## Requirements
Write out only the span of lines that begins at the line with "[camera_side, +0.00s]" and ends at the line with "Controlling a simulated". Keep both end lines, word for word.

'''

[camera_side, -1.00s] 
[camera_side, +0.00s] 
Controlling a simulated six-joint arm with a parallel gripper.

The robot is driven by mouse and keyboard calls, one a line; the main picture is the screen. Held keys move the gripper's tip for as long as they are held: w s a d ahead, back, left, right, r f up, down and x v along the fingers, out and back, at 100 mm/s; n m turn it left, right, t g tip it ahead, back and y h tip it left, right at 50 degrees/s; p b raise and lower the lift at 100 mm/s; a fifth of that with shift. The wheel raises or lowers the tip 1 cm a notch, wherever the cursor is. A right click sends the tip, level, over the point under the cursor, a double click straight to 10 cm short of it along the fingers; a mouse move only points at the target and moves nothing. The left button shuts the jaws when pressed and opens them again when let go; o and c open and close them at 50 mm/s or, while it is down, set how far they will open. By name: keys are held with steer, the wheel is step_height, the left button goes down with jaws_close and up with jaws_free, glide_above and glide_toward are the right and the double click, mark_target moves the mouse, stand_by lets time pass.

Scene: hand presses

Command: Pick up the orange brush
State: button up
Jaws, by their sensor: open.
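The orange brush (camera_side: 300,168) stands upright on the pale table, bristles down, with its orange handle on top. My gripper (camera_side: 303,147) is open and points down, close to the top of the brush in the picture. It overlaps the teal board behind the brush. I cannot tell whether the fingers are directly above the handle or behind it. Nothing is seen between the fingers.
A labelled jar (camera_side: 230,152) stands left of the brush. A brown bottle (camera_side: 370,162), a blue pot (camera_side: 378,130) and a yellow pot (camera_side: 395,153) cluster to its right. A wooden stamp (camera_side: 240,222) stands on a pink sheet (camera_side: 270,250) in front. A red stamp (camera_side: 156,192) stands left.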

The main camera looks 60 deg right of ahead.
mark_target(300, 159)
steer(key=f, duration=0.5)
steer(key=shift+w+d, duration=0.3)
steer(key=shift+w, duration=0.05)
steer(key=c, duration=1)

'''

## Problem solution
[camera_side, +0.00s] 
Controlling a simulated six-joint arm with a parallel gripper.

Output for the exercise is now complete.